In recent years, companies in the life insurance and annuity business have faced litigation, including class action lawsuits, alleging improper product design, improper sales practices and similar claims. We were a defendant in a purported class action, McCormack, et al. v. American Equity Investment Life Insurance Company, et al., in the United States District Court for the Central District of California, Western Division and Anagnostis v. American Equity, et al., coordinated in the Central District, entitled, In Re: American Equity Annuity Practices and Sales Litigation (complaint filed September 7, 2005) (the "Los Angeles Case"), involving allegations of improper sales practices and similar claims as described below.

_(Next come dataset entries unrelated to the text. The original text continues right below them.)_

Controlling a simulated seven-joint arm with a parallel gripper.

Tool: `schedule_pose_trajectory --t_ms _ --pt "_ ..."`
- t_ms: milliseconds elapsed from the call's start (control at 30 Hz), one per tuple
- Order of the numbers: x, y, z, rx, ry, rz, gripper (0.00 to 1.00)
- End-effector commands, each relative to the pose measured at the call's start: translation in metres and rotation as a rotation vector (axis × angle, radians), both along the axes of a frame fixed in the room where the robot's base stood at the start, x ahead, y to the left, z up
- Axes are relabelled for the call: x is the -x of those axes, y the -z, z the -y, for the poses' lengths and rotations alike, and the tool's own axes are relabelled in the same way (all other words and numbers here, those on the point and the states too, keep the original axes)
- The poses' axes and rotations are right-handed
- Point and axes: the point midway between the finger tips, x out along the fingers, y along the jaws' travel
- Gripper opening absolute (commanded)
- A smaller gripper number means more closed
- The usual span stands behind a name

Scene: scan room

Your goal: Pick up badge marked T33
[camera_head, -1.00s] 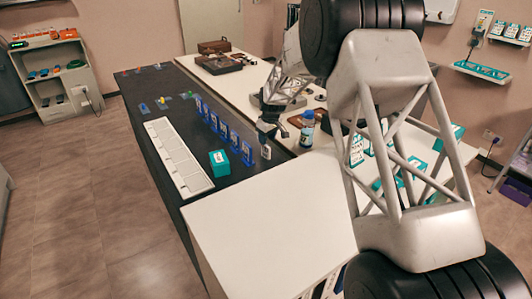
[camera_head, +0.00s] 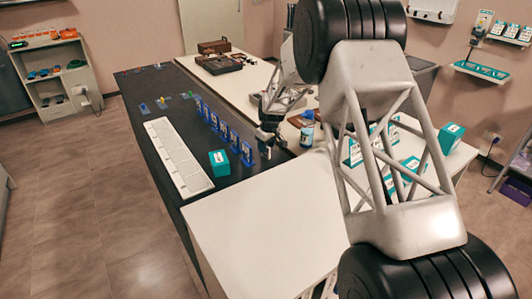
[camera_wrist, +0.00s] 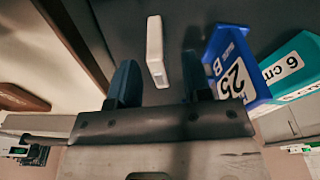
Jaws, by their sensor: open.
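A small white upright slab (camera_wrist: 155,52), possibly the badge, stands on the dark mat in the wrist view; no T33 marking can be read on it. It also shows as a small pale piece in the head view (camera_head: 264,151). My gripper (camera_wrist: 160,82) is open, with one dark blue finger on each side of the slab's near end. Whether the fingers touch it I cannot tell. In the head view my gripper (camera_head: 268,138) is low over the mat, just above the pale piece.
A blue stand marked B 25 (camera_wrist: 232,70) is close beside the right finger, with a teal block marked 6 cm (camera_wrist: 292,68) beyond it. In the head view, several blue stands, a white tray (camera_head: 203,184) and a bottle (camera_head: 307,130) are nearby. The white front tabletop (camera_head: 260,230) is clear.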

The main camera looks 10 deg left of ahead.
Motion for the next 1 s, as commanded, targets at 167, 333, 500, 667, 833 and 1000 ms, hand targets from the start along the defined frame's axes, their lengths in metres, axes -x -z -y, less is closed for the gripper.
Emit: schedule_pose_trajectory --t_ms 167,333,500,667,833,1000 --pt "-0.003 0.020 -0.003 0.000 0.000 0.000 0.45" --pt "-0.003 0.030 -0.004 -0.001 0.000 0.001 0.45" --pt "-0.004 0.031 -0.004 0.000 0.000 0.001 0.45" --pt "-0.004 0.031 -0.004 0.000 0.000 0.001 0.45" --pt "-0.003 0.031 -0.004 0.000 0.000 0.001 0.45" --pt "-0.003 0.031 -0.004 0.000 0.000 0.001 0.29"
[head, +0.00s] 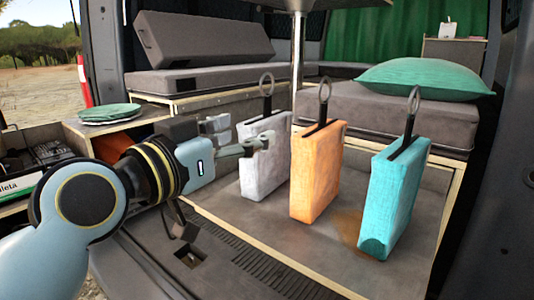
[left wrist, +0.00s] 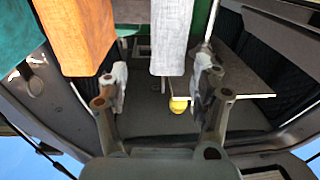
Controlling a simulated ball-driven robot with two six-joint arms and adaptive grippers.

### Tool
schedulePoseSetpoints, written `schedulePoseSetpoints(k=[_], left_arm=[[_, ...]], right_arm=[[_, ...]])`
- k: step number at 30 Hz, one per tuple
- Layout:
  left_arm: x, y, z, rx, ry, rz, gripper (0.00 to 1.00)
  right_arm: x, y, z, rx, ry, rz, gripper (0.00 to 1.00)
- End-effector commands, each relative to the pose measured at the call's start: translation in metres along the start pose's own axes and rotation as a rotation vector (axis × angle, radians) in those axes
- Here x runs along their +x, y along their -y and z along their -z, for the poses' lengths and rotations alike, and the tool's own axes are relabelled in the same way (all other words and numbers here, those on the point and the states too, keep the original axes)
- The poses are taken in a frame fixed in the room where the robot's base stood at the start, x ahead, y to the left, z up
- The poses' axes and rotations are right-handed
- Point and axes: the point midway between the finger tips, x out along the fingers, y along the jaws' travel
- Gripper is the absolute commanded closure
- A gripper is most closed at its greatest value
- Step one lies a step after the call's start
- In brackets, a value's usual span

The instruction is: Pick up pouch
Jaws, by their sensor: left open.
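Three upright fabric pouches stand in a row on the van floor: a light grey one (head: 262,165), an orange one (head: 316,175) and a teal one (head: 390,200). Each has a black strap with a ring on top. My left gripper (head: 240,134) is open, at the left side of the grey pouch; one finger overlaps its upper edge in the picture. In the left wrist view, the grey pouch (left wrist: 172,38) shows above and between my open fingers (left wrist: 162,92), with the orange (left wrist: 76,35) and teal (left wrist: 18,32) pouches to the left. I see nothing held. My right gripper is out of view.
A grey cushioned bench (head: 385,115) with a green pillow (head: 424,79) stands behind the pouches. A table post (head: 298,55) rises behind them. A green folded cloth (head: 110,113) lies on a ledge at left. Bare floor (head: 300,255) lies in front of the pouches.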

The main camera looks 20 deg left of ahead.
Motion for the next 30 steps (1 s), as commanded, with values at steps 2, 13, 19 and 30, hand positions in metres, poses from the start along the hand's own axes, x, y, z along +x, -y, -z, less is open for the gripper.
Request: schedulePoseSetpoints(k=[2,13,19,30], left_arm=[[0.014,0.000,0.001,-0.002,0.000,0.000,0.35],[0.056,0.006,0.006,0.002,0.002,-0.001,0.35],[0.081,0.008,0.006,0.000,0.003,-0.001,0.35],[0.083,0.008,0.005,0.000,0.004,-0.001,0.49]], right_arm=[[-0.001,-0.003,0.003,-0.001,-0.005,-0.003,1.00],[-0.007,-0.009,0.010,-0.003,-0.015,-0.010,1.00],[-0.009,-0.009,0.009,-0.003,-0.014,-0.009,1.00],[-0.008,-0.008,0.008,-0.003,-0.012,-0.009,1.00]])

The Los Angeles Case was a consolidated action involving several lawsuits filed by putative class members seeking class action status for a national class of purchasers of annuities issued by us. The allegations generally attacked the suitability of sales of deferred annuity products to persons over the age of 65. The plaintiffs sought rescission and injunctive relief including restitution and disgorgement of profits on behalf of all class members under California Business & Professions Code section 17200 et seq. and Racketeer Influenced and Corrupt Organizations Act; compensatory damages for breach of fiduciary duty and aiding and abetting of breach of fiduciary duty; unjust enrichment and constructive trust; and other pecuniary damages under California Civil Code section 1750 and California Welfare & Institutions Codes section 15600 et seq. On July 30, 2013, the parties entered into a settlement agreement and stipulated to certification of the case as a class action for settlement purposes only. Notice of the terms of the settlement was mailed to the members of the class on October 7, 2013 and settlement claim forms were due from members of the class on or before December 6, 2013. On January 27, 2014, a hearing was held regarding the fairness of the settlement. On January 29, 2014, the District Court signed a final order approving the settlement and finding the settlement is fair and represents a complete resolution of all claims asserted on behalf of the class. On January 30, 2014, a final judgment was entered dismissing the case on the merits and with prejudice. On February 28, 2014, a member of the class filed an appeal of the District Court's approval of the terms of the settlement agreement with the United States Court of Appeals for the Ninth Circuit. While review of the claim forms has been stayed due to the appeal and it is difficult to predict the amount of the liabilities that will ultimately result from the completion of the claims process, the $11.1 million litigation liability referred to above represents our best estimate of probable loss with respect to this litigation. In light of the inherent uncertainties involved in the matter described above, there can be no assurance that such litigation, or any other pending or future litigation, will not have a material adverse effect on our business, financial condition, or results of operations.
In addition to our commitments to fund mortgage loans, we have unfunded commitments at March 31, 2014 to limited partnerships of $23.6 million and to secured bank loans of $12.8 million.